The first quarter of 2008-09 has ended dismally for the economy as a whole, from raging inflation, which had risen from 8 per cent in March to around 12 per cent by end-June, while industry and infrastructure have continued their growth downtrend into the new fiscal year. Business expectations are therefore low at present and growth impulses are muted. The corporate sector results in the first quarter, barring perhaps the IT sector, would likely underline the contraction of the economy under way. Inflation, not only in India but globally, is the major challenge for policy-makers to ensure macro-economic stability, and IMF has warned that oil and food prices are likely to remain high and volatile for quite some time to come.
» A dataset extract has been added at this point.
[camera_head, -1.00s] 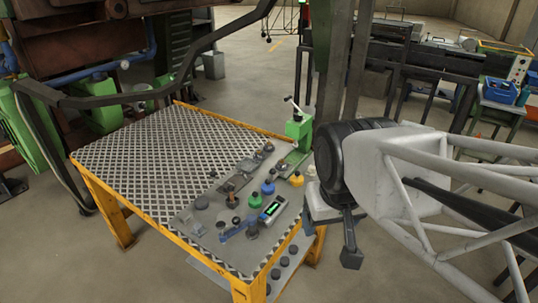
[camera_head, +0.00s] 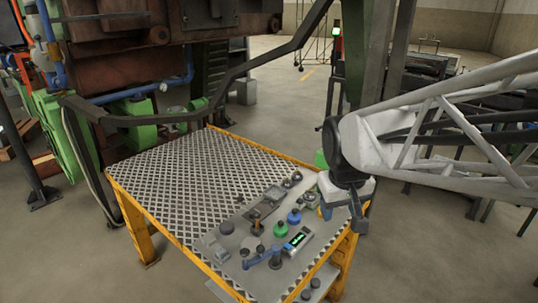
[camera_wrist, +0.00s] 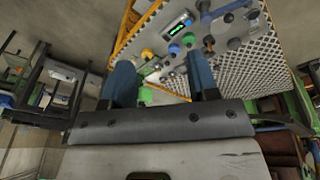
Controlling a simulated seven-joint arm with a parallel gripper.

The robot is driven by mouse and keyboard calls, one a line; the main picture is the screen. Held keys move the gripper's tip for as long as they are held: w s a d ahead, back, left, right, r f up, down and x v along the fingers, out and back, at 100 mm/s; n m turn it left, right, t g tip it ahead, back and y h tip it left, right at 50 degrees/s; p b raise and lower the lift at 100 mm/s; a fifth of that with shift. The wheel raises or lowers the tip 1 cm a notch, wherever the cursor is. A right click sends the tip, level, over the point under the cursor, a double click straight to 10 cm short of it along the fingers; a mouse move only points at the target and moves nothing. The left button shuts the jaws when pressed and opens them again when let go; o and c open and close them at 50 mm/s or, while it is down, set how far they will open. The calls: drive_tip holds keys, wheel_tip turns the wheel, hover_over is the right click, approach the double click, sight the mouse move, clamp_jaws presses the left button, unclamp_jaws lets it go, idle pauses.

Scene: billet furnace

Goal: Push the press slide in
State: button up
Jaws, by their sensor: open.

If the food and fuel prices are allowed to get translated into general increase in inflation, it would delay supply-demand response to higher prices and hurt the poor who have the least capacity to hedge against inflation which the IMF says its emphasis on monetary actions in countries where interest rates are still low. RBI is pursuing a calibrated approach in tightening monetary policy in order to contain liquidity and beat down inflation expectations in a climate of soaring oil prices and record levels of food and metal prices. Over the last six weeks, RBI had already revised up the repo and CRR rates to 8.5 and 8.75 per cent respectively by mid-July. From all indications, GDP growth is slowing down on the lines projected by IMF and other agencies in the 7-8 per cent range. It can be therefore expected that RBI will make further upward adjustments in policy rates when it comes up with its first quarter review on July 29.
The tight oil market, a weakening dollar and speculation have kept oil prices high and pushing upwards. Oil prices which zoomed from 100 to 147 dollars a barrel within the first seven months of 2008 are unlikely to decline in the near future. Recent Food and G8 Summits have not come up with any plan to tackle the surge in oil and food prices beyond some pledges of bilateral and multilateral assistance for countries in serious difficulties. In the absence of coordinated global responses and determined national-level actions on the supply side, difficult times are still ahead for all countries.
Industrial growth was a mere 5 per cent in April-May as against the 10.9 per cent in the last year. Time deposits are slowing down which only reflects the current negative interest rates in relation to the near 12 per cent inflation. Since inflation expectations continue to remain high, and Finance Ministry officials themselves rule out any early soften-ing of price pressures, economic growth in the first half of the current fiscal is bound to be modest. For the global economy, the outlook is grimmer as consumer price inflation now remains above the benchmarks of most central banks of advanced countries. For many developing countries, with exceptions like China and, to some extent, India, the dilemma is whether to control inflation or stimulating the economy but since leading developing countries already have double digit inflation (Indonesia, Vietnam and Russia), there is no escape from policy tightening.